• What is required:
Among the lines of this listing, determine how many contain the string "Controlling". Answer with the number only.
▬▬▬▬▬▬
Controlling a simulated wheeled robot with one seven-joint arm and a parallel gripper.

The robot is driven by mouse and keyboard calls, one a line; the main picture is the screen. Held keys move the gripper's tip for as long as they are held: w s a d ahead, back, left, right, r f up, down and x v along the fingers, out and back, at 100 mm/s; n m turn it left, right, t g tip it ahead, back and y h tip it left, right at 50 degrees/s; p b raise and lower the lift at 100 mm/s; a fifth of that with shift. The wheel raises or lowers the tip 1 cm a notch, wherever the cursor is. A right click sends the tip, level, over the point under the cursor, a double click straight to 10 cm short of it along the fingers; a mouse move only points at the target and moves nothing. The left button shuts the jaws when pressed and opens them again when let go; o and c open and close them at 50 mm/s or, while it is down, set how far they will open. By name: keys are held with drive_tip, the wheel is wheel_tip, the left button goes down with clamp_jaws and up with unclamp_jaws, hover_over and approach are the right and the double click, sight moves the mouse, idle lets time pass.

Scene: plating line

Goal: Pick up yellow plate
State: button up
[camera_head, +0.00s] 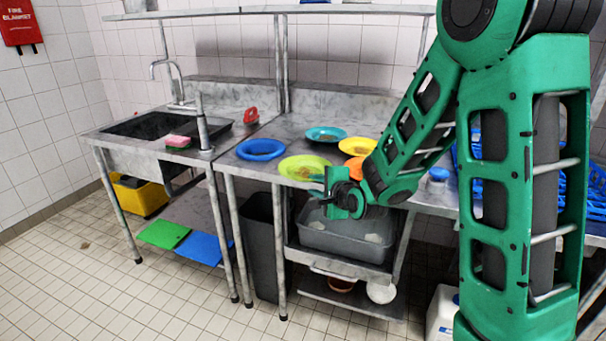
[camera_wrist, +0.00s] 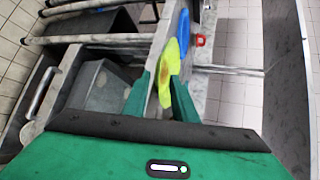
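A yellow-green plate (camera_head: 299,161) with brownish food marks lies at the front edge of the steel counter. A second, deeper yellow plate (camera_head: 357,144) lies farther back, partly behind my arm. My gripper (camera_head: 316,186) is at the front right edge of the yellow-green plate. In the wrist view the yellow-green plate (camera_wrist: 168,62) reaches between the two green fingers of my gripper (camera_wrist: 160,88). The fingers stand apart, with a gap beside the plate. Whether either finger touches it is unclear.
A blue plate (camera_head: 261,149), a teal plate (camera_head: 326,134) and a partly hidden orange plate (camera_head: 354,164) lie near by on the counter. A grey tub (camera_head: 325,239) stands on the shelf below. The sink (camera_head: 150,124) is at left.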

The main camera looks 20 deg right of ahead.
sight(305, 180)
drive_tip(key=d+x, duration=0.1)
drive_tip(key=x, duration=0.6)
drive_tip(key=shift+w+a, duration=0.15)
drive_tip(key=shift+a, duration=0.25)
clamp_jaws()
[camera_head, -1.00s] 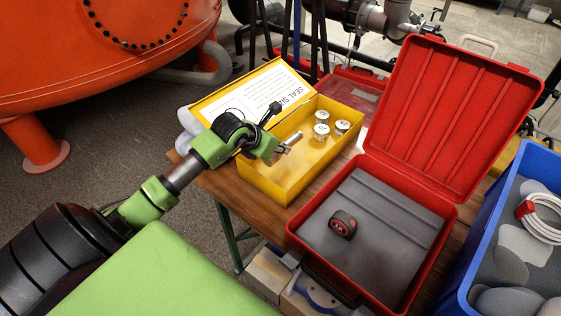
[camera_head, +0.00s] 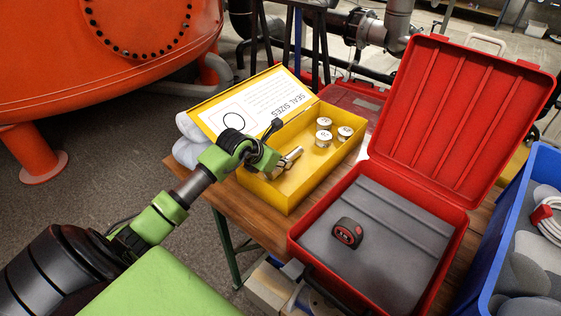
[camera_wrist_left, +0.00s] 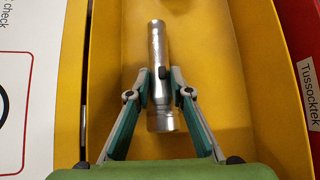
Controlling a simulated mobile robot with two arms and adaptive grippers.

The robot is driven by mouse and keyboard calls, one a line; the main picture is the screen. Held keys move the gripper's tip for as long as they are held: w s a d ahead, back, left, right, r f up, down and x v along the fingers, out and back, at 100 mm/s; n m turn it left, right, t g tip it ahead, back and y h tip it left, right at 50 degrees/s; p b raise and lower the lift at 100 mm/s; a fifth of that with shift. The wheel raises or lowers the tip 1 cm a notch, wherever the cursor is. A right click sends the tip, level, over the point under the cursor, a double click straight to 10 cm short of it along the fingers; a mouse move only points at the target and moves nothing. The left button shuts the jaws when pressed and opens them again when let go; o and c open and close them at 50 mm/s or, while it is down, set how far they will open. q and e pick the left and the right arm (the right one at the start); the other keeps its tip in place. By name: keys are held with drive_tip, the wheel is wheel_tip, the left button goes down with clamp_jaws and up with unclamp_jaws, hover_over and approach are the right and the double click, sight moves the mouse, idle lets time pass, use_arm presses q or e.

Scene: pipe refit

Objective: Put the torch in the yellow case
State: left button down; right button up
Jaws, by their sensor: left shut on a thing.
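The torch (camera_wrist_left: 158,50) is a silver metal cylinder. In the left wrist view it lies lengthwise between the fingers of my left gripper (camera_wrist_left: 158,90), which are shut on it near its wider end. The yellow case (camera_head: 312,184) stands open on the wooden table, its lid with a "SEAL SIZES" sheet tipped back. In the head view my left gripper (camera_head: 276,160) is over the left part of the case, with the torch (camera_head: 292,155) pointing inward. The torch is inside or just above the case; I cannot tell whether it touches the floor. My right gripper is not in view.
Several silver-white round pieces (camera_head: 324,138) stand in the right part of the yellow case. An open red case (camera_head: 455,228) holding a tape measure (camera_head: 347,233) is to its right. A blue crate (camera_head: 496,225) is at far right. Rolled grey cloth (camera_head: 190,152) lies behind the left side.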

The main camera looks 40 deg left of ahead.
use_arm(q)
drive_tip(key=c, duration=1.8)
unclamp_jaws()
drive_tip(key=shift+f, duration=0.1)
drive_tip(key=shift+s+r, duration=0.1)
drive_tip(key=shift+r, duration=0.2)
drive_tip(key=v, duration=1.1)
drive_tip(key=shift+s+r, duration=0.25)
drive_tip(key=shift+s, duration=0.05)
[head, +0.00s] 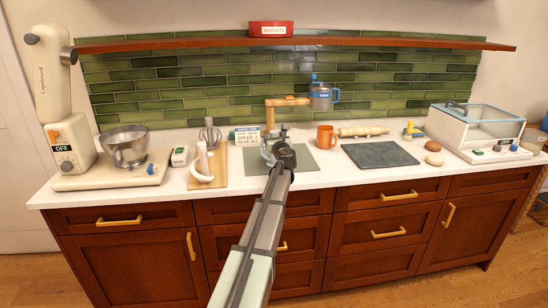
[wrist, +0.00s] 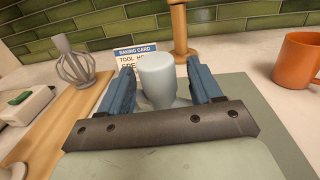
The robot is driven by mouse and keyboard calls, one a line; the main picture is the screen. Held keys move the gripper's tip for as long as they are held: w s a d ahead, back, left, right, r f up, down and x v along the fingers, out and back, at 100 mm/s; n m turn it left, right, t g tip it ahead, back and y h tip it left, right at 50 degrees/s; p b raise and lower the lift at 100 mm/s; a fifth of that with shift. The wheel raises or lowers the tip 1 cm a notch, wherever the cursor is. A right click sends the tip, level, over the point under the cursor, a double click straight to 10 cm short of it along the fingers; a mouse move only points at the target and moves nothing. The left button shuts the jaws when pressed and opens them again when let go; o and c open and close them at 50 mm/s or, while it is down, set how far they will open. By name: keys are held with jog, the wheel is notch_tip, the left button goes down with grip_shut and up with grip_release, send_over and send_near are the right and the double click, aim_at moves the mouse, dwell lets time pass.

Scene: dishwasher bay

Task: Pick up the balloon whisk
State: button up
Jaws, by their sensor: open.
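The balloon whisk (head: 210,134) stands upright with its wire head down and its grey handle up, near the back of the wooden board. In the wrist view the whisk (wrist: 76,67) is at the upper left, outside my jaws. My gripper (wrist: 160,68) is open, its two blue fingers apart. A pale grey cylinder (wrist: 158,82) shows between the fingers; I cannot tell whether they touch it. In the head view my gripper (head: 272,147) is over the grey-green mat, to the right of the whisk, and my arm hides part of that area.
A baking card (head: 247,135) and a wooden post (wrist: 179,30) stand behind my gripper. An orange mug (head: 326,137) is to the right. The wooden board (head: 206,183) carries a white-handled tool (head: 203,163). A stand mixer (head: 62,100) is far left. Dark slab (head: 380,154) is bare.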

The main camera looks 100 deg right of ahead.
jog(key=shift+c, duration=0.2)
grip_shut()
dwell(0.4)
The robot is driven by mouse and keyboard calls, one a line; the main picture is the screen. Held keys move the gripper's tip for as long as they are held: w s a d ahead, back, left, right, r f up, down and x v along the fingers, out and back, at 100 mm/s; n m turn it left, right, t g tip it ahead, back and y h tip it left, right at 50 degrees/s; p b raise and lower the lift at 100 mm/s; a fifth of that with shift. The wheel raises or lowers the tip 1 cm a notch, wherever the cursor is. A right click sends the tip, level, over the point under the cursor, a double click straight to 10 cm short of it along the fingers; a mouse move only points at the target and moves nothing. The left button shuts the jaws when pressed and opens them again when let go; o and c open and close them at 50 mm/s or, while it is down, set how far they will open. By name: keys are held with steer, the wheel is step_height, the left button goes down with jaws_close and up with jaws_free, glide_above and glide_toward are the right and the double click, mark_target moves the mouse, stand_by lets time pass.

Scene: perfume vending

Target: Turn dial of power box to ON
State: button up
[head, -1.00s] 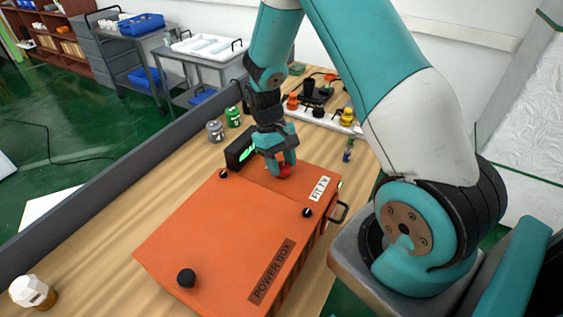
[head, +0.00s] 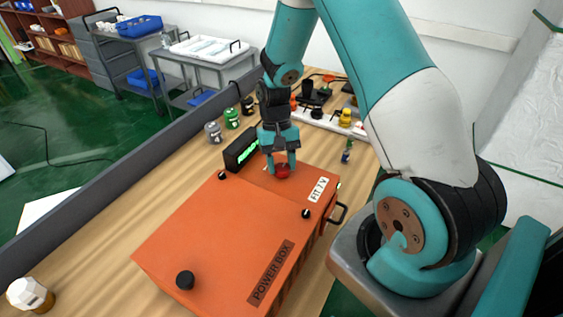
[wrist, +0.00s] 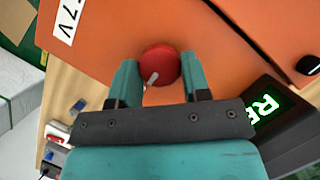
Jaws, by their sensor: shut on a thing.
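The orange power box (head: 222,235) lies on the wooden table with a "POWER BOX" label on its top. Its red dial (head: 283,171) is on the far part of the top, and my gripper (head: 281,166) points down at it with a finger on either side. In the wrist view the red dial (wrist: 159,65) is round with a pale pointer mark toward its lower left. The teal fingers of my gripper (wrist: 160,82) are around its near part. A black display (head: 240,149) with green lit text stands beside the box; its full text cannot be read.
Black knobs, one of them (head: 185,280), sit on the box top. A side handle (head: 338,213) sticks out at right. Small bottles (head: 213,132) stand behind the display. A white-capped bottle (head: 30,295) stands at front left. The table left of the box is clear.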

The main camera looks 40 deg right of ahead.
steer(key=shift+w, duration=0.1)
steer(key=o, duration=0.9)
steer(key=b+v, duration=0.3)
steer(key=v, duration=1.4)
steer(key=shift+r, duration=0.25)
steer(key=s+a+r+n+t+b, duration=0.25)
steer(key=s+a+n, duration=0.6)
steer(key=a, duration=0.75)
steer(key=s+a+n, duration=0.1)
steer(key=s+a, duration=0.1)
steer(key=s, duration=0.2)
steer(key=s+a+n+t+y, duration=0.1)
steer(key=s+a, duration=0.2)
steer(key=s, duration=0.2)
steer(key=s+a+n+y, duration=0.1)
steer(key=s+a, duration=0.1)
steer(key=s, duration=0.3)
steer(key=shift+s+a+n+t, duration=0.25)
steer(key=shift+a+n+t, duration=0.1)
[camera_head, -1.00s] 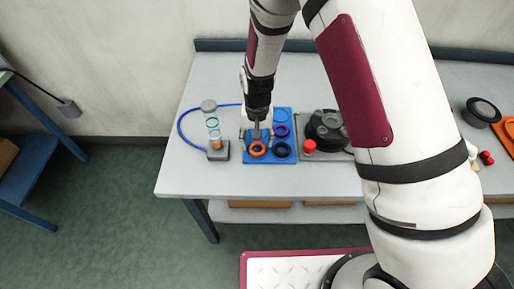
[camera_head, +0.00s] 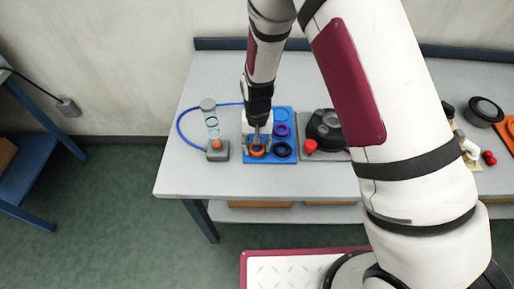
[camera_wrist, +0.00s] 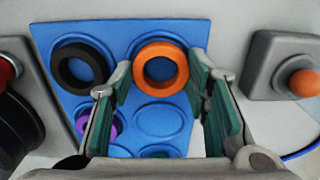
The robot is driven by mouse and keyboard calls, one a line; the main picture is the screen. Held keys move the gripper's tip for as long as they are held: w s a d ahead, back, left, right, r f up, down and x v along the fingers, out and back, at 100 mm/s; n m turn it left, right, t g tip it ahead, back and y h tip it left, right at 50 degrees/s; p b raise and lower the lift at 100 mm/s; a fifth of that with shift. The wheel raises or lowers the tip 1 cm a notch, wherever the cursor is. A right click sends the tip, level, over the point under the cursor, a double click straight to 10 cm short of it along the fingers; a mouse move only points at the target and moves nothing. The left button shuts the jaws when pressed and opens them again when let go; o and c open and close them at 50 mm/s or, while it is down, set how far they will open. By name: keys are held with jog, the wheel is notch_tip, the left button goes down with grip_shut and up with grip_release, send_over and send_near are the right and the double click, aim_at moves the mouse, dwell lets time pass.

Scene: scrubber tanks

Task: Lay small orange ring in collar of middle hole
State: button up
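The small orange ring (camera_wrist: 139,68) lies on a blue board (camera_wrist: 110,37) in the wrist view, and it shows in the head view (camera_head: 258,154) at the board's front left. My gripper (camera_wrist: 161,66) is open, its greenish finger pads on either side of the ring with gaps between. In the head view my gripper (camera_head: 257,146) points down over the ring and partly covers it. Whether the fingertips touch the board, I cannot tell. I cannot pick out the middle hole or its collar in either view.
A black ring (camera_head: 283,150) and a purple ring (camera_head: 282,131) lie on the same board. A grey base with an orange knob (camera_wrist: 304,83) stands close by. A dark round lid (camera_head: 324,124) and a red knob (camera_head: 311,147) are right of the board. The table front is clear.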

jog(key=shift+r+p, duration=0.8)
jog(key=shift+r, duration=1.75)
▬▬▬▬▬▬
• Right answer:
2